JM: The Syracuse community has been very engaged in the I-81 debate—in June more than 400 people attended the most recent public meeting on the project, and we’ve received more than 1,200 responses. There are varying opinions on which alternative is preferred, but in general people want a transportation solution that is safe, efficient, better connects the community, improves on accommodations for pedestrians and bicyclists, and closely aligns with the economic goals of the city and the region. As to the process, we are nearing completion of the first phase of the environmental review, called “scoping.” This phase allows the community to comment on the goals and objectives, and helps us identify the factors that need to be considered during creation of the Environmental Impact Statement. We’ve outlined 16 concepts for the viaduct replacement, and incorporated a handful of other ideas proposed by the public. By the end of this year we will narrow those concepts down to those that meet the purpose and need of the project, and our review of the public comments will assist in making that decision. The chosen concepts will then move forward to the next stage, during which we will perform detailed preliminary design work, which allows us to study the impacts of each alternative. Those preliminary designs and impacts will be detailed in the draft Environmental Impact Statement.

C&S: The state Thruway Authority is overseeing the project to replace the Tappan Zee Bridge. What role is the Department of Transportation playing?
JM: At this point we do not have a direct role in construction. We assisted with creation of the Environmental Impact Statement. I co-chaired the Tappan Zee’s Mass Transit Task Force, which issued its final report in February.

C&S: What other key transportation projects are in the works?
JM: Our largest project ever is getting under way in New York City—the $555 million replacement of the Kosciuszko Bridge. The new bridge will be a major improvement and will help ease congestion in the I-278 corridor between Brooklyn and Queens. It’s also the second-largest project under the governor’s NY Works program. Resiliency is another major effort we are engaged in.
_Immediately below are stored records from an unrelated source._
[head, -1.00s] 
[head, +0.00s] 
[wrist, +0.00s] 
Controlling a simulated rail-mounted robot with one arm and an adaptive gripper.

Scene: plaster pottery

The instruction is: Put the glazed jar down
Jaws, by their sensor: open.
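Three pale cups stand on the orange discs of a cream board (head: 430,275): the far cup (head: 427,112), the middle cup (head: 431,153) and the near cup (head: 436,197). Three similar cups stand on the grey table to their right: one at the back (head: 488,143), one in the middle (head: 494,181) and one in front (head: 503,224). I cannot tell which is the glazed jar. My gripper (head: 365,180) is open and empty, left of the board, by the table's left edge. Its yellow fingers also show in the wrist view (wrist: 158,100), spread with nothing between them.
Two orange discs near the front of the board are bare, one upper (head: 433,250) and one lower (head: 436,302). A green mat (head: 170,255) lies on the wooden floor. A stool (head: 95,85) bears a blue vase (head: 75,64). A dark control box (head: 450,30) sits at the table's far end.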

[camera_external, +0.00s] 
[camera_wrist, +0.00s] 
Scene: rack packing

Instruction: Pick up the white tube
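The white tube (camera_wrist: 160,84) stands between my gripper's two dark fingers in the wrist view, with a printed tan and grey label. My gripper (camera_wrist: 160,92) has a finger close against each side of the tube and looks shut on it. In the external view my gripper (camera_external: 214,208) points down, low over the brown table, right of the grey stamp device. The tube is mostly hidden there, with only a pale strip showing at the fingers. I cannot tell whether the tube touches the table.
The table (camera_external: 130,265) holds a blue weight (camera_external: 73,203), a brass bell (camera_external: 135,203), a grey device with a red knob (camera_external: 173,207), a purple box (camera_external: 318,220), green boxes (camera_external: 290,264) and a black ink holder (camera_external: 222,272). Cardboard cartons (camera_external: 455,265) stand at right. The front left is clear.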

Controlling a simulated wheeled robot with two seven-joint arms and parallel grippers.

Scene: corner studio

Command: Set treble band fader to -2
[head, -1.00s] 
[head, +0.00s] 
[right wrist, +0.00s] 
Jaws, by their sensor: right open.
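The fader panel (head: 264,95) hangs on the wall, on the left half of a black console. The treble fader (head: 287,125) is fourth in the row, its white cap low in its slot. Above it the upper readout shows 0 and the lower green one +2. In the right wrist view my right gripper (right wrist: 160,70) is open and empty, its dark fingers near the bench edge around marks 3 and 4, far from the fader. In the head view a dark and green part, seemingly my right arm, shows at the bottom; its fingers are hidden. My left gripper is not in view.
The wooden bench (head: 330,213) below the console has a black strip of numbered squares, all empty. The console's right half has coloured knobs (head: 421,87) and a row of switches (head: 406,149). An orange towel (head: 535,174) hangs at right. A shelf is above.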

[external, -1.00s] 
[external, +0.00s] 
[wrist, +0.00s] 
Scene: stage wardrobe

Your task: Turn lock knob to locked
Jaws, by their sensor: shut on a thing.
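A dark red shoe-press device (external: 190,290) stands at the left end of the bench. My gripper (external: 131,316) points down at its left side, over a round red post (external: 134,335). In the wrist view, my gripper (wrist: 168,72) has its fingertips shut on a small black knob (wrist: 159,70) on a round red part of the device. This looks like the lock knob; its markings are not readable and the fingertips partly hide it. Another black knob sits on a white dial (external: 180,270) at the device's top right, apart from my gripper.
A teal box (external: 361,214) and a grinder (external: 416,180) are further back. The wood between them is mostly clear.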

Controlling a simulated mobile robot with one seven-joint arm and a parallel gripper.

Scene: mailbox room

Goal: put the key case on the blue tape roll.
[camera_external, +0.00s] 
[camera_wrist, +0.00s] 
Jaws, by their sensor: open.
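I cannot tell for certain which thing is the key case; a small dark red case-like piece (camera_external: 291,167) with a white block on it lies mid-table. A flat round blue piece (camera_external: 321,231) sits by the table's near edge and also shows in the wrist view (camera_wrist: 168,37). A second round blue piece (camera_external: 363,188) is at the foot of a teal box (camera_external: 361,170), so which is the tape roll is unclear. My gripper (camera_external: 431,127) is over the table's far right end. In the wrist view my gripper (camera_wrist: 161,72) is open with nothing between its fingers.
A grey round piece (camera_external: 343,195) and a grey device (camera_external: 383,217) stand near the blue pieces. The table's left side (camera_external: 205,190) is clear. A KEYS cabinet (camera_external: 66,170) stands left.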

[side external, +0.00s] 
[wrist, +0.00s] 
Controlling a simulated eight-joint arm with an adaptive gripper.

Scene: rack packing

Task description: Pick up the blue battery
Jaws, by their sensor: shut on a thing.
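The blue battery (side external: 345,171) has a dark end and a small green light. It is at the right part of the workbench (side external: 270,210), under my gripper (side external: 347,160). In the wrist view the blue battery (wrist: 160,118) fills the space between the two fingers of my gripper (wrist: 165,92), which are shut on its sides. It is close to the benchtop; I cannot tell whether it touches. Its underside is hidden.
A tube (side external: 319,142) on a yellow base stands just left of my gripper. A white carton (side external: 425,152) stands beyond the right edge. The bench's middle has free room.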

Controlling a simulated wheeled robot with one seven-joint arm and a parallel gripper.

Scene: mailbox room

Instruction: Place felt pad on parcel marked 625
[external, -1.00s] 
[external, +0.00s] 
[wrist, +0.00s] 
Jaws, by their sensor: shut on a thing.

We are working with the governor to secure federal funding to strengthen 105 bridges statewide that could be susceptible to damage from flooding. It’s part of the governor’s efforts to prepare for our “new normal” of frequent severe storms. The strengthening will include stronger bridge foundations that will resist “scour”—when fast-flowing water creates erosion around bridge piers.

C&S: Has New York’s design-build law helped reduce construction costs for transportation projects? Is the state still looking to pass more comprehensive public-private partnership legislation?
JM: Design-build is a tool that allows design and construction of a project to happen concurrently, which reduces a project’s timeline significantly from the traditional process, in which we would design the project and then put it out to bid to be constructed. We can accelerate schedules and reduce cost increase due to inflation. Design-build also allows us to tap into the creativity of our contractors, allowing them to be innovative in their designs and construction methods, which is where significant cost savings can be realized. We will have to see if the state decides to move forward with public-private partnerships—it’s an issue that needs to be worked out with the Legislature.

C&S: GPS mapping technology in cars and smartphones has become widespread. Does it help traffic flow more efficiently? Has DOT explored ways to utilize such technology?
JM: GPS can be helpful to motorists who are trying to find their way around congested routes. NYSDOT does use technology to aid drivers: Our 511NY service offers real-time traffic information, weather conditions, emergency information and access to our statewide network of traffic cameras statewide. 511NY can be accessed by dialing 511, by visiting the website at www.511ny.org, or on smartphones via a downloadable app. 511NY is now undergoing a significant upgrade, including a hands-free option that will allow drivers to listen to live traffic reports along their route as they drive. NYSDOT also employs technology to estimate travel times, which are posted on electronic boards along the major commuting routes statewide. The technology gives drivers a sense of travel times and gives them the opportunity to adjust their route if there is major congestion.

One major technology initiative involves our efforts to keep trucks off downstate parkways. Trucks are banned from the parkways, which were designed for cars and have very low bridge heights. We’ve managed to reduce bridge hits by about 30 percent in the past couple of years by improving signage and using pavement markings to warn truckers. We have now developed systems which employ infrared sensors that can detect if a truck is entering a parkway. Once the threat is detected, the sensors trigger a large message board that warns the truck driver not to proceed, and to pull over and wait for police. The sensor also electronically sends a notification to police and our traffic management center as well. We have one system installed at an entrance to the Northern State Parkway in Long Island, and we’ll also be testing the systems along key entrance points to other parkways in Long Island, New York City and the Hudson Valley.

Another piece of technology we are testing on Long Island is a radar system that can sense a speeding car and change the timing of traffic lights along the corridor to slow drivers down.

C&S: In New York City, the de Blasio administration has prioritized its “Vision Zero” initiative to eliminate traffic fatalities. How effective is the state on this front?
JM: Safety of all roadway users is our No. 1 priority. We’ve changed our approach to safety by looking at system-driven solutions. When we address a specific issue, we study the larger transportation system to look at the impacts and design solutions. We did just that on Hempstead Turnpike on Long Island, to address accidents involving pedestrians. We looked at the entire 16-mile corridor in Nassau County, analyzed vehicle and pedestrian traffic and crash data, transit use, and pedestrian safety accommodations. The result was a number of upgrades that improved safety for motorists and pedestrians. There are three E’s for safety: engineering, education and enforcement. So another part of our effort was to engage police and the community at large to make sure laws are being enforced and that people understand: Safety is everyone’s responsibility. Drivers need to stay within speed limits and watch for pedestrians, and pedestrians need to use crosswalks and signals. These actions, combined with our engineering upgrades, make the road safer for everyone. It’s an approach that we’ve expanded to other parts of the state.